Но это получалось только при повторных посещениях спектакля. Я понял чертовски интересную деталь в технике Чехова. Это его действия с реквизитом. Он оживлял предметы. В своем воображении он наделял их качествами живого существа с живым сердцем и душой. Этим он создавал необыкновенную масштабность. Он приковывал внимание зрителя к своему объекту. Помню, как Чехов в спектакле «Петербург» играя Облеухова, после реплики «Тишка! Возьми чашку!», протягивал руку с чашкой и долго держал ее в одном положении. И возникала большая , убедительная пауза. Я понял как важно действенно сыграть паузу. Как важно подготовить к ней зрителя. Я стал пользоваться этим в своей работе. Не могу не похвастаться как я впоследствии применил такое в спектакле «Машенька» в роли Окаемова.

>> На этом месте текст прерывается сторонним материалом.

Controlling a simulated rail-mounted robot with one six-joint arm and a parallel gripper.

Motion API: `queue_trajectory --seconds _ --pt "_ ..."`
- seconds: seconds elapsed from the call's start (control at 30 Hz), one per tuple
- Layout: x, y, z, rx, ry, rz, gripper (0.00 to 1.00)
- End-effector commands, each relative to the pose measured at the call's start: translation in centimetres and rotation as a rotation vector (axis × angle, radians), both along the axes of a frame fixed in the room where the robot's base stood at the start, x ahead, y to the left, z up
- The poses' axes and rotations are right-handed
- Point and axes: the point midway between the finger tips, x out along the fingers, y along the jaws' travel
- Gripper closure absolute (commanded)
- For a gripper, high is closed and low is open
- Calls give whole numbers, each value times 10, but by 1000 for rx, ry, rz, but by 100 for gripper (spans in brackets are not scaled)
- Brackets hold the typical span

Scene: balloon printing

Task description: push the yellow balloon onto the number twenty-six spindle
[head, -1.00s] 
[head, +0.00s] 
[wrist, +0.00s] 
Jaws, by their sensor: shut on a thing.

Сцена, где Окаемов выходит с написанным письмом и передает его Вере Михайловне, матери Машеньки. Я протягивал руку с письмом и говорил реплику: «Вот, передайте Маше, она поймет, останется с вами». Возникла пауза. Затем Вера Михайловна с осторожностью брала письмо, в слезах говорила «Спасибо» и убегала. А я продолжал долго стоять с протянутой рукой без письма. Это игралось расставание с Машенькой. В зрительном зале сморкались. Говорят, это было лихо.
В спектакле «Гамлет» театр вымарал действующее лицо - Призрак - и Чехов вел диалог с воображаемой тенью отца. Некоторые реплики призрака он повторял и получался реальный разговор. Такое было возможно благодаря точному сосредоточенному вниманию Чехова, которым он владел в совершенстве. Сцена производила сверхсильное впечатление. Зал был захвачен и, казалось реально слышал и видел Призрак.
Чехов научил меня строить внутреннюю линию действия. Вплоть до внутренней пластики, которая не видна зрителю, но актеру дает возможность более действенно проживать сцену, играть внутренний монолог.
В каждой роли Чехов во всех ролях и трагичных и комедийных, и всюду был прекрасен. В спектаклях на стационаре: «Сверчок на печи», «Гамлет», «Потоп», «12 ночь», «Эрик 14« и видел в помещении Экспериментального театра /ныне театр Оперетты/, где давались спектакли с участием актеров разных театров. В спектакле «Ревизор» Чехов гениально играл Хлестакова, а в спектакле «Преступление и наказание» Мармеладова. В этом же спектакле я видел знаменитого актера - Орленева в роли Раскольникова и Петровскую А.П. в роли следователя.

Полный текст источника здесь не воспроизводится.